▶ _Task_: Can you write out all the lines word for word, with no pictures?

↓

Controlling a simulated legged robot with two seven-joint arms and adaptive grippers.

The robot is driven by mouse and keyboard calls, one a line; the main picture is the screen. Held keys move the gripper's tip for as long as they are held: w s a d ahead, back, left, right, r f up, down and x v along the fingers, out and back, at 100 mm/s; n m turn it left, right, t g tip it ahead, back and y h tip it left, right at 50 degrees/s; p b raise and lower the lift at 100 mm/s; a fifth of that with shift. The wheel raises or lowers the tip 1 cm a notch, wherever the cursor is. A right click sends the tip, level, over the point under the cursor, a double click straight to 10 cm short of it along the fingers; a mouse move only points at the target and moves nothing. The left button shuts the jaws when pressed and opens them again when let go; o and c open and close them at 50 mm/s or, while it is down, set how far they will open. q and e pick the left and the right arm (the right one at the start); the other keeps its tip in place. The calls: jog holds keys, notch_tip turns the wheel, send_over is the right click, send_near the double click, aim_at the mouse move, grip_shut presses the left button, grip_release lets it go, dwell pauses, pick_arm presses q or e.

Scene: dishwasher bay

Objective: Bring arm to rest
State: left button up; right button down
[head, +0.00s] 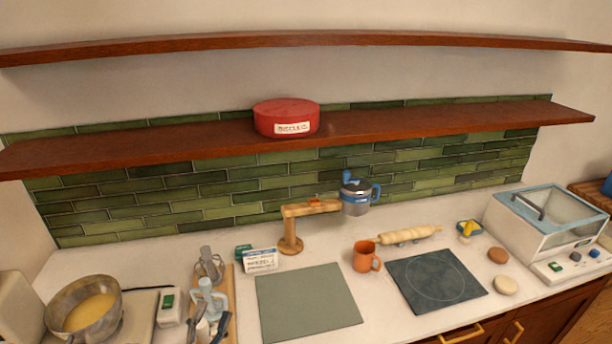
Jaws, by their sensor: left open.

↑

▶ _Response below_:
Controlling a simulated legged robot with two seven-joint arms and adaptive grippers.

The robot is driven by mouse and keyboard calls, one a line; the main picture is the screen. Held keys move the gripper's tip for as long as they are held: w s a d ahead, back, left, right, r f up, down and x v along the fingers, out and back, at 100 mm/s; n m turn it left, right, t g tip it ahead, back and y h tip it left, right at 50 degrees/s; p b raise and lower the lift at 100 mm/s; a fifth of that with shift. The wheel raises or lowers the tip 1 cm a notch, wherever the cursor is. A right click sends the tip, level, over the point under the cursor, a double click straight to 10 cm short of it along the fingers; a mouse move only points at the target and moves nothing. The left button shuts the jaws when pressed and opens them again when let go; o and c open and close them at 50 mm/s or, while it is down, set how far they will open. q and e pick the left and the right arm (the right one at the start); the other keeps its tip in place. The calls: jog holds keys, notch_tip turns the wheel, send_over is the right click, send_near the double click, aim_at the mouse move, grip_shut presses the left button, grip_release lets it go, dwell pauses, pick_arm presses q or e.

Scene: dishwasher bay

Objective: Bring arm to rest
State: left button up; right button down
[head, +0.00s] 
Jaws, by their sensor: left open.

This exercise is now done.